El mar está hoy salvajemente bravo. Cuando colisiona contra las rocas, expulsa rabia. Quiere hacerse sentir y que no exista en la faz de este rincón de la tierra, ni un solo ser capaz de ignorarle.
Entre las corrientes se sumergen unos cuantos valientes. Desde la distancia los observo. Mientras, a lo largo del malecón, un puñado de surfers se deleitan con el furor de estas olas. Es un verdadero espectáculo ver cómo dentro del caos y el desorden de agua y espuma, existe también la armonía. Es como el monzón en la India que una vez al año trae consigo un ciclo nuevo de cambios, no sin antes sacudir todo su entorno.
Yo también me sacudo.
La costa va desapareciendo con cada cantazo de agua y sal que parece querer tragársela en un intento por dominar el elemento tierra. Una vez al año este mar se desintoxica y se muestra más fuerte y dominante. Deja atrás todo lo que ya no le hace falta, todo lo que le pesa, todo lo que ya no puede cargar sobre sus hombros. Pero al liberar esa cargada maleta, siente también pena, rabia y gran desilusión.

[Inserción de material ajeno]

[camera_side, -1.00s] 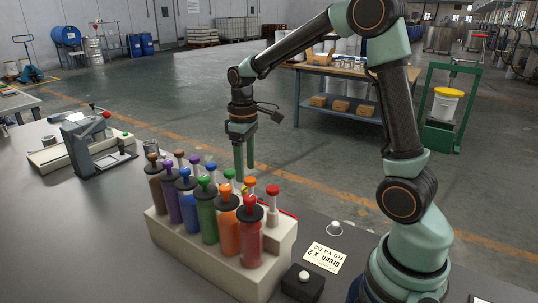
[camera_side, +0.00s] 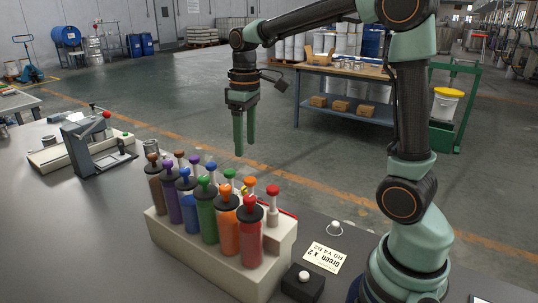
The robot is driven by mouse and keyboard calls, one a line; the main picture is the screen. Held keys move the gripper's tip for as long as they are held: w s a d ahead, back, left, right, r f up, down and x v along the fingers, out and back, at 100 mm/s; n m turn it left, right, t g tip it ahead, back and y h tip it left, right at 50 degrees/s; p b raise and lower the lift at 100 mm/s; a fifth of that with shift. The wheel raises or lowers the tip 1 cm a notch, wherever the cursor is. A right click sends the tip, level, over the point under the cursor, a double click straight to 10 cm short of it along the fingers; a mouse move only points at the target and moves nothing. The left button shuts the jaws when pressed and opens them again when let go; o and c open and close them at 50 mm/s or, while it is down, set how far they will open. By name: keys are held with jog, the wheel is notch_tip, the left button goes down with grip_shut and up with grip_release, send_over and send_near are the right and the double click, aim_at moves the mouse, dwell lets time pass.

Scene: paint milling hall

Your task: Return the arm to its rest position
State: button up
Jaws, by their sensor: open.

El océano se torna blanco casi por completo, metamorfoseándose en una pasta de merengue salado. Se permuta en algo totalmente nuevo, dejando atrás el pasado sin temor. Se desespera y desilusiona, pero sabe que a pesar de la dureza de la fugacidad, el próximo ciclo traerá consigo armonía. Y aunque es incapaz de ver o comprenderlo en este preciso momento, llegará ese instante, eventualmente, cuando estas aguas se calmarán y todo recobrará su sentido y regresará a la normalidad y claridad de siempre.